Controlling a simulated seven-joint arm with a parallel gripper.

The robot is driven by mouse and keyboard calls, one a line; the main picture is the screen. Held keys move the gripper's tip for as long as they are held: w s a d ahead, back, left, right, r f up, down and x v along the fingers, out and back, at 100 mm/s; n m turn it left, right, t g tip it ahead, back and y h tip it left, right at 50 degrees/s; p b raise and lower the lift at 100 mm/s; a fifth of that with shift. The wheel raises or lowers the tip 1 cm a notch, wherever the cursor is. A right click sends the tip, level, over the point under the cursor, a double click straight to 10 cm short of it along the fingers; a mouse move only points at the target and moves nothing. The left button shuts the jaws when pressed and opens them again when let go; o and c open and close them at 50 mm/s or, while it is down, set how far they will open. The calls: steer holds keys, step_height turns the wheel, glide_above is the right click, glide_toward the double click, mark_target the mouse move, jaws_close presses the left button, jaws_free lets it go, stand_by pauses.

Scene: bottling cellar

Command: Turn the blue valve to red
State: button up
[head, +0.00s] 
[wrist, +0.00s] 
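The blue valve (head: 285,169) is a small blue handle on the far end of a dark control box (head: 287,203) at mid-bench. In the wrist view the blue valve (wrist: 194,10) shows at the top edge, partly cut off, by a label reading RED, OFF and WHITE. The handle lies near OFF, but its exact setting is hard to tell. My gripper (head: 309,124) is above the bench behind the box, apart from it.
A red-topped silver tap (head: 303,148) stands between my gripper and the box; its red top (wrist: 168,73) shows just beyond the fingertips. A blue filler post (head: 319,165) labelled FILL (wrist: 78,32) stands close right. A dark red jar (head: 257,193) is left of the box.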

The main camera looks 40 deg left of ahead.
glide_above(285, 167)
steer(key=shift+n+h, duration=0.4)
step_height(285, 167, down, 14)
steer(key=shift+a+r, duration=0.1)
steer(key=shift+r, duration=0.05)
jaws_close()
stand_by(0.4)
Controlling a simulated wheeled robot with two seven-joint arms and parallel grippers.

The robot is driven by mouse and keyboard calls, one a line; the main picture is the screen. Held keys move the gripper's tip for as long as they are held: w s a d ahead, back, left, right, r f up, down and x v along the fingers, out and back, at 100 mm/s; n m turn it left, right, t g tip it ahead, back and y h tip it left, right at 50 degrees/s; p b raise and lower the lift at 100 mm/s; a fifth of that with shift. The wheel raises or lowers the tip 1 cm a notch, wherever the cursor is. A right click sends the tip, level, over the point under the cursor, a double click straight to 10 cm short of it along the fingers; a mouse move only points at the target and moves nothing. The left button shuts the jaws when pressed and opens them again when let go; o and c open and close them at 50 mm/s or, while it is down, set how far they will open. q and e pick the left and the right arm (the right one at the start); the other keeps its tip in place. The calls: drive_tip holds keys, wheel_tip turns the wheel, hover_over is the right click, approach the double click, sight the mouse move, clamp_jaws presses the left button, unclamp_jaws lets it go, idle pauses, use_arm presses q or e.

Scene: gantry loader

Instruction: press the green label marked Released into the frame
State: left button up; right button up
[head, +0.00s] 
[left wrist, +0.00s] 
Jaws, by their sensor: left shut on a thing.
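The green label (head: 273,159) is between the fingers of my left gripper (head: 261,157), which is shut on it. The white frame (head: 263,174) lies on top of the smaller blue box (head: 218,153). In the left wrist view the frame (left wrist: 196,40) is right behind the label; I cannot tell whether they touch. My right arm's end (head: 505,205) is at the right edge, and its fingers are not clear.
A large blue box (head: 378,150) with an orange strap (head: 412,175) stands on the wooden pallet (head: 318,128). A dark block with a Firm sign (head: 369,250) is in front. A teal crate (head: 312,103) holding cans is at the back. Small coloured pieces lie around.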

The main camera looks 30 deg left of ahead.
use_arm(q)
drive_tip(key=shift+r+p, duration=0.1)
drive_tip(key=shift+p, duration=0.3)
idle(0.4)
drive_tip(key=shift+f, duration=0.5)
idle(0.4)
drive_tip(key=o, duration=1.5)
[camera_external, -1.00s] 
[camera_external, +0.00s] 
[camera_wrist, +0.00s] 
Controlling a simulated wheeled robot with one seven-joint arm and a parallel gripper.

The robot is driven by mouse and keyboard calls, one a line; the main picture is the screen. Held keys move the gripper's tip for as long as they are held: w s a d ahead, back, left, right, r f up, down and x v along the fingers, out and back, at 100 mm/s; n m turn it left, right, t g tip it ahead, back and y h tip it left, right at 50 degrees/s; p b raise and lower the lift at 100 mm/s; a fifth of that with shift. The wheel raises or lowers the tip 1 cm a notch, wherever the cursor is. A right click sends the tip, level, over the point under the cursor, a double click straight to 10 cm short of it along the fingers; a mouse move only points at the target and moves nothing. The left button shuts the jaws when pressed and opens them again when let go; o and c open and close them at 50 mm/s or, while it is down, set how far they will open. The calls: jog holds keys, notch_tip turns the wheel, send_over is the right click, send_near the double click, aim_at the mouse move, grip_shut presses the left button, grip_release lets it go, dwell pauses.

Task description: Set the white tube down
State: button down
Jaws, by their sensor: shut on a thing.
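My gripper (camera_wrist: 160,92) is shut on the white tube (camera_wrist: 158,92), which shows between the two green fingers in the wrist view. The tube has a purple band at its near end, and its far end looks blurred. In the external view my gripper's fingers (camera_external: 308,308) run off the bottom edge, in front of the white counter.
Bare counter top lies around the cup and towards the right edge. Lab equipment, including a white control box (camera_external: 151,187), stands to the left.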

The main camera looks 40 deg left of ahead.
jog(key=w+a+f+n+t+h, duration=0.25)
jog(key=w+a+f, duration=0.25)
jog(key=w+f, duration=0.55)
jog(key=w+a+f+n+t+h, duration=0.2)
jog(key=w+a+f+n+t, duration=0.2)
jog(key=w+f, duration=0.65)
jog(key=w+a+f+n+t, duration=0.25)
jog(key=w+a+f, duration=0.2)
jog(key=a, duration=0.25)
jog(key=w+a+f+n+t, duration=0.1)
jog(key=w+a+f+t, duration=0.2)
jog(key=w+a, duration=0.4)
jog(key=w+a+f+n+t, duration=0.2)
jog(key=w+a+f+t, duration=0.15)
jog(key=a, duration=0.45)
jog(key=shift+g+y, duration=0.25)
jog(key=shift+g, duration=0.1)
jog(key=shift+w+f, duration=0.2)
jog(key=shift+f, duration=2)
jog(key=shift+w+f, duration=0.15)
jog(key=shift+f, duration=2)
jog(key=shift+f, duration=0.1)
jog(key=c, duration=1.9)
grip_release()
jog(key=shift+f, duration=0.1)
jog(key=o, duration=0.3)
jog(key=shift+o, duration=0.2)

------------------------------------------------------------

Repeat every entry exactly as written above.

Controlling a simulated seven-joint arm with a parallel gripper.

The robot is driven by mouse and keyboard calls, one a line; the main picture is the screen. Held keys move the gripper's tip for as long as they are held: w s a d ahead, back, left, right, r f up, down and x v along the fingers, out and back, at 100 mm/s; n m turn it left, right, t g tip it ahead, back and y h tip it left, right at 50 degrees/s; p b raise and lower the lift at 100 mm/s; a fifth of that with shift. The wheel raises or lowers the tip 1 cm a notch, wherever the cursor is. A right click sends the tip, level, over the point under the cursor, a double click straight to 10 cm short of it along the fingers; a mouse move only points at the target and moves nothing. The left button shuts the jaws when pressed and opens them again when let go; o and c open and close them at 50 mm/s or, while it is down, set how far they will open. The calls: steer holds keys, step_height turns the wheel, glide_above is the right click, glide_toward the double click, mark_target the mouse move, jaws_close presses the left button, jaws_free lets it go, stand_by pauses.

Scene: bottling cellar

Command: Turn the blue valve to red
State: button up
[head, +0.00s] 
[wrist, +0.00s] 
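The blue valve (head: 285,169) is a small blue handle on the far end of a dark control box (head: 287,203) at mid-bench. In the wrist view the blue valve (wrist: 194,10) shows at the top edge, partly cut off, by a label reading RED, OFF and WHITE. The handle lies near OFF, but its exact setting is hard to tell. My gripper (head: 309,124) is above the bench behind the box, apart from it.
A red-topped silver tap (head: 303,148) stands between my gripper and the box; its red top (wrist: 168,73) shows just beyond the fingertips. A blue filler post (head: 319,165) labelled FILL (wrist: 78,32) stands close right. A dark red jar (head: 257,193) is left of the box.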

The main camera looks 40 deg left of ahead.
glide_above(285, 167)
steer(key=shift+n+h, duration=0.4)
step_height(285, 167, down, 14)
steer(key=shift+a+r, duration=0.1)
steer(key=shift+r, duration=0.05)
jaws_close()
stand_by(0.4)
Controlling a simulated wheeled robot with two seven-joint arms and parallel grippers.

The robot is driven by mouse and keyboard calls, one a line; the main picture is the screen. Held keys move the gripper's tip for as long as they are held: w s a d ahead, back, left, right, r f up, down and x v along the fingers, out and back, at 100 mm/s; n m turn it left, right, t g tip it ahead, back and y h tip it left, right at 50 degrees/s; p b raise and lower the lift at 100 mm/s; a fifth of that with shift. The wheel raises or lowers the tip 1 cm a notch, wherever the cursor is. A right click sends the tip, level, over the point under the cursor, a double click straight to 10 cm short of it along the fingers; a mouse move only points at the target and moves nothing. The left button shuts the jaws when pressed and opens them again when let go; o and c open and close them at 50 mm/s or, while it is down, set how far they will open. q and e pick the left and the right arm (the right one at the start); the other keeps its tip in place. The calls: drive_tip holds keys, wheel_tip turns the wheel, hover_over is the right click, approach the double click, sight the mouse move, clamp_jaws presses the left button, unclamp_jaws lets it go, idle pauses, use_arm presses q or e.

Scene: gantry loader

Instruction: press the green label marked Released into the frame
State: left button up; right button up
[head, +0.00s] 
[left wrist, +0.00s] 
Jaws, by their sensor: left shut on a thing.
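The green label (head: 273,159) is between the fingers of my left gripper (head: 261,157), which is shut on it. The white frame (head: 263,174) lies on top of the smaller blue box (head: 218,153). In the left wrist view the frame (left wrist: 196,40) is right behind the label; I cannot tell whether they touch. My right arm's end (head: 505,205) is at the right edge, and its fingers are not clear.
A large blue box (head: 378,150) with an orange strap (head: 412,175) stands on the wooden pallet (head: 318,128). A dark block with a Firm sign (head: 369,250) is in front. A teal crate (head: 312,103) holding cans is at the back. Small coloured pieces lie around.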

The main camera looks 30 deg left of ahead.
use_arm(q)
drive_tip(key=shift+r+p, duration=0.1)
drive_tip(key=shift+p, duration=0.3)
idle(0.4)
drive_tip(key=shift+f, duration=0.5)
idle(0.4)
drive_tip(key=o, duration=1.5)
[camera_external, -1.00s] 
[camera_external, +0.00s] 
[camera_wrist, +0.00s] 
Controlling a simulated wheeled robot with one seven-joint arm and a parallel gripper.

The robot is driven by mouse and keyboard calls, one a line; the main picture is the screen. Held keys move the gripper's tip for as long as they are held: w s a d ahead, back, left, right, r f up, down and x v along the fingers, out and back, at 100 mm/s; n m turn it left, right, t g tip it ahead, back and y h tip it left, right at 50 degrees/s; p b raise and lower the lift at 100 mm/s; a fifth of that with shift. The wheel raises or lowers the tip 1 cm a notch, wherever the cursor is. A right click sends the tip, level, over the point under the cursor, a double click straight to 10 cm short of it along the fingers; a mouse move only points at the target and moves nothing. The left button shuts the jaws when pressed and opens them again when let go; o and c open and close them at 50 mm/s or, while it is down, set how far they will open. The calls: jog holds keys, notch_tip turns the wheel, send_over is the right click, send_near the double click, aim_at the mouse move, grip_shut presses the left button, grip_release lets it go, dwell pauses.

Task description: Set the white tube down
State: button down
Jaws, by their sensor: shut on a thing.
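My gripper (camera_wrist: 160,92) is shut on the white tube (camera_wrist: 158,92), which shows between the two green fingers in the wrist view. The tube has a purple band at its near end, and its far end looks blurred. In the external view my gripper's fingers (camera_external: 308,308) run off the bottom edge, in front of the white counter.
Bare counter top lies around the cup and towards the right edge. Lab equipment, including a white control box (camera_external: 151,187), stands to the left.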

The main camera looks 40 deg left of ahead.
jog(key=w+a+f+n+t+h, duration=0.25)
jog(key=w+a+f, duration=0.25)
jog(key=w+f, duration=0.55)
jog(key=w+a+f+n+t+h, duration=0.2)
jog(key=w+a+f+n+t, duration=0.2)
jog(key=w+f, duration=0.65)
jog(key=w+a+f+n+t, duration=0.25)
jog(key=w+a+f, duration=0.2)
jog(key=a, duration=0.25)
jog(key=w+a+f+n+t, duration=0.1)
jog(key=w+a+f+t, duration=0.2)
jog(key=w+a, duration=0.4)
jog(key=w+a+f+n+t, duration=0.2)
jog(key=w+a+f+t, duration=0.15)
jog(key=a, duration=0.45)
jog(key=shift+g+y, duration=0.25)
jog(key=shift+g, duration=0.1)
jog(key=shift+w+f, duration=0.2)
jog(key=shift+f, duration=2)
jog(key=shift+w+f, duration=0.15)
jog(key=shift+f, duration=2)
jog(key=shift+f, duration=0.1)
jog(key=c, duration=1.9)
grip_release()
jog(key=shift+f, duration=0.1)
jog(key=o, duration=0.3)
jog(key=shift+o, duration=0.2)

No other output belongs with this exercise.